Another personal tragedy occurred in late March 1901, when Bierce’s son Leigh died of pneumonia in New York. Bierce was shocked and sickened to have outlived two of his three children.

Bierce spent the autumn of 1903 in West Virginia, surveying the ground he had known as a young soldier. In a life that felt increasingly empty, the old sites filled him with welcome emotion.

On April 27, 1905, his wife Mary died of heart failure in Los Angeles. Just a few months earlier she had sued for divorce, perhaps believing that Bierce wanted to remarry in Washington. He never did.

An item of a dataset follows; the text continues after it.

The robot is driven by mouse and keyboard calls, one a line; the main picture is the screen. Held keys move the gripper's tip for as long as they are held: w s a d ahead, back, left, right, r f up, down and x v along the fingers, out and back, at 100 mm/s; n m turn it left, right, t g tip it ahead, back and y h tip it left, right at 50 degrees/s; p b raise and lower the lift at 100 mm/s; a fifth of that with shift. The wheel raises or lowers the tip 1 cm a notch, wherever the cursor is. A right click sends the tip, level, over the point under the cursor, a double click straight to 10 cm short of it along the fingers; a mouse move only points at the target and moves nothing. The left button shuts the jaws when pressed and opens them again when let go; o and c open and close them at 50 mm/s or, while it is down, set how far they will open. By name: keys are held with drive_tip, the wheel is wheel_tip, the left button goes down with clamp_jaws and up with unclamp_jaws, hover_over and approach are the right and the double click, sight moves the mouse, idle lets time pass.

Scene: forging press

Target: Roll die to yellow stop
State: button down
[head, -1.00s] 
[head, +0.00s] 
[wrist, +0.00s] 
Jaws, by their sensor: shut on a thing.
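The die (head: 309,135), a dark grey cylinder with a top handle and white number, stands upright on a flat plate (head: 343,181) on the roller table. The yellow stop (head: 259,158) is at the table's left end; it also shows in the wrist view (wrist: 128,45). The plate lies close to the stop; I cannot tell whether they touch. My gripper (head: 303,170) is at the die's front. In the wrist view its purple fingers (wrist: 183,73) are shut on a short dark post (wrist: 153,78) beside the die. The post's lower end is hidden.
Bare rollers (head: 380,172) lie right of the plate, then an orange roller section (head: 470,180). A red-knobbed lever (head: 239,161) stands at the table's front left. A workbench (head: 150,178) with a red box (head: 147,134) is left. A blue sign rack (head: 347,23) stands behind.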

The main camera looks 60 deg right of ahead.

He ceased to write for Hearst entirely in 1909, when he began to arrange his Collected Works, an uneven, twelve-volume collection published between 1909 and 1912 by the Neale Publishing Company.

   

Having reached the end of his literary career, and feeling the need for change and adventure, Bierce made plans to leave Washington for good. His letters to family and associates suggest that he was seeking an end in revolutionary Mexico. Famously, he wrote to his niece that it would be "a pretty good way to depart this life" to be "stood up against a Mexican stone wall and shot to rags."

In the fall of 1913, while en route to El Paso, Bierce paid final respects to a number of his old Civil War battlefields. He passed over the Mexican border in late autumn, and wrote one last letter from Chihuahua on December 26. He ended by remarking, "As to me, I leave here tomorrow for an unknown destination." Thereafter, Bierce disappeared. Despite the many rumors and hypotheses concerning his death, nothing substantial is known of his final days.